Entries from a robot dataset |

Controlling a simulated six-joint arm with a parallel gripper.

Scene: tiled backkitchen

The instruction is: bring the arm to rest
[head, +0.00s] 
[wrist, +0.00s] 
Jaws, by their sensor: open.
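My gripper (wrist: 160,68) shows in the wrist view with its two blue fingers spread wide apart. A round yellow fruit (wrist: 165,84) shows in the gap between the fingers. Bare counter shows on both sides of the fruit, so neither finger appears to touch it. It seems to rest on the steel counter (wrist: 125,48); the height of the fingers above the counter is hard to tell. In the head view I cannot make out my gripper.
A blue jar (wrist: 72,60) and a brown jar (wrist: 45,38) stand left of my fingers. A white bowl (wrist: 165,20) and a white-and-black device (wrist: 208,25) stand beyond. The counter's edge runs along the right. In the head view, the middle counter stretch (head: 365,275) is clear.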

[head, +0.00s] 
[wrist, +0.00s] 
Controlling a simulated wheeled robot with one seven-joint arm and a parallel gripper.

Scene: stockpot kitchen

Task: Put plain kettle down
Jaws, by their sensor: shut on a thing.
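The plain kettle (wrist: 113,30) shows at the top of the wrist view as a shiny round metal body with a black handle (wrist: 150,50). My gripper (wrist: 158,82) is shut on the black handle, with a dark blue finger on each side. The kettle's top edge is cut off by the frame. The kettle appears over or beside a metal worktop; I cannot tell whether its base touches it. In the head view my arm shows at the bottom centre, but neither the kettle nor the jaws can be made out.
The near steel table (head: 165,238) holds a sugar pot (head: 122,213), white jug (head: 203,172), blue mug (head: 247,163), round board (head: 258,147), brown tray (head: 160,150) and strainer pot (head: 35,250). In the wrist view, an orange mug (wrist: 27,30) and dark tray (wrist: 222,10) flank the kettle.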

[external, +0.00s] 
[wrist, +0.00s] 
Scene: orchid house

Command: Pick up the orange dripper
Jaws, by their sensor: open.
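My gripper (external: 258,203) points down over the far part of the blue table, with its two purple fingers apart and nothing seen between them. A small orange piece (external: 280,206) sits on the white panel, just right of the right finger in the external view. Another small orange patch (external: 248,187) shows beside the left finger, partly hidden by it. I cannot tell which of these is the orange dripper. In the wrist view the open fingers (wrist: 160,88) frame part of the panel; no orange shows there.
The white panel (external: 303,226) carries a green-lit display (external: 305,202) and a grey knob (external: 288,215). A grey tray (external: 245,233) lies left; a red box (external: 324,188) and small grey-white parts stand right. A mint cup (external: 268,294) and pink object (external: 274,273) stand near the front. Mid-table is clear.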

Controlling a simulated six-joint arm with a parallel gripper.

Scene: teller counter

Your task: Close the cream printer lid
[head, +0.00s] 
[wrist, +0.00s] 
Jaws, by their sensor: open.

Exercise prompt | Return every entry verbatim.

Expected answer |
Controlling a simulated six-joint arm with a parallel gripper.

Scene: tiled backkitchen

The instruction is: bring the arm to rest
[head, +0.00s] 
[wrist, +0.00s] 
Jaws, by their sensor: open.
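My gripper (wrist: 160,68) shows in the wrist view with its two blue fingers spread wide apart. A round yellow fruit (wrist: 165,84) shows in the gap between the fingers. Bare counter shows on both sides of the fruit, so neither finger appears to touch it. It seems to rest on the steel counter (wrist: 125,48); the height of the fingers above the counter is hard to tell. In the head view I cannot make out my gripper.
A blue jar (wrist: 72,60) and a brown jar (wrist: 45,38) stand left of my fingers. A white bowl (wrist: 165,20) and a white-and-black device (wrist: 208,25) stand beyond. The counter's edge runs along the right. In the head view, the middle counter stretch (head: 365,275) is clear.

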[head, +0.00s] 
[wrist, +0.00s] 
Controlling a simulated wheeled robot with one seven-joint arm and a parallel gripper.

Scene: stockpot kitchen

Task: Put plain kettle down
Jaws, by their sensor: shut on a thing.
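The plain kettle (wrist: 113,30) shows at the top of the wrist view as a shiny round metal body with a black handle (wrist: 150,50). My gripper (wrist: 158,82) is shut on the black handle, with a dark blue finger on each side. The kettle's top edge is cut off by the frame. The kettle appears over or beside a metal worktop; I cannot tell whether its base touches it. In the head view my arm shows at the bottom centre, but neither the kettle nor the jaws can be made out.
The near steel table (head: 165,238) holds a sugar pot (head: 122,213), white jug (head: 203,172), blue mug (head: 247,163), round board (head: 258,147), brown tray (head: 160,150) and strainer pot (head: 35,250). In the wrist view, an orange mug (wrist: 27,30) and dark tray (wrist: 222,10) flank the kettle.

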[external, +0.00s] 
[wrist, +0.00s] 
Scene: orchid house

Command: Pick up the orange dripper
Jaws, by their sensor: open.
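My gripper (external: 258,203) points down over the far part of the blue table, with its two purple fingers apart and nothing seen between them. A small orange piece (external: 280,206) sits on the white panel, just right of the right finger in the external view. Another small orange patch (external: 248,187) shows beside the left finger, partly hidden by it. I cannot tell which of these is the orange dripper. In the wrist view the open fingers (wrist: 160,88) frame part of the panel; no orange shows there.
The white panel (external: 303,226) carries a green-lit display (external: 305,202) and a grey knob (external: 288,215). A grey tray (external: 245,233) lies left; a red box (external: 324,188) and small grey-white parts stand right. A mint cup (external: 268,294) and pink object (external: 274,273) stand near the front. Mid-table is clear.

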Controlling a simulated six-joint arm with a parallel gripper.

Scene: teller counter

Your task: Close the cream printer lid
[head, +0.00s] 
[wrist, +0.00s] 
Jaws, by their sensor: open.

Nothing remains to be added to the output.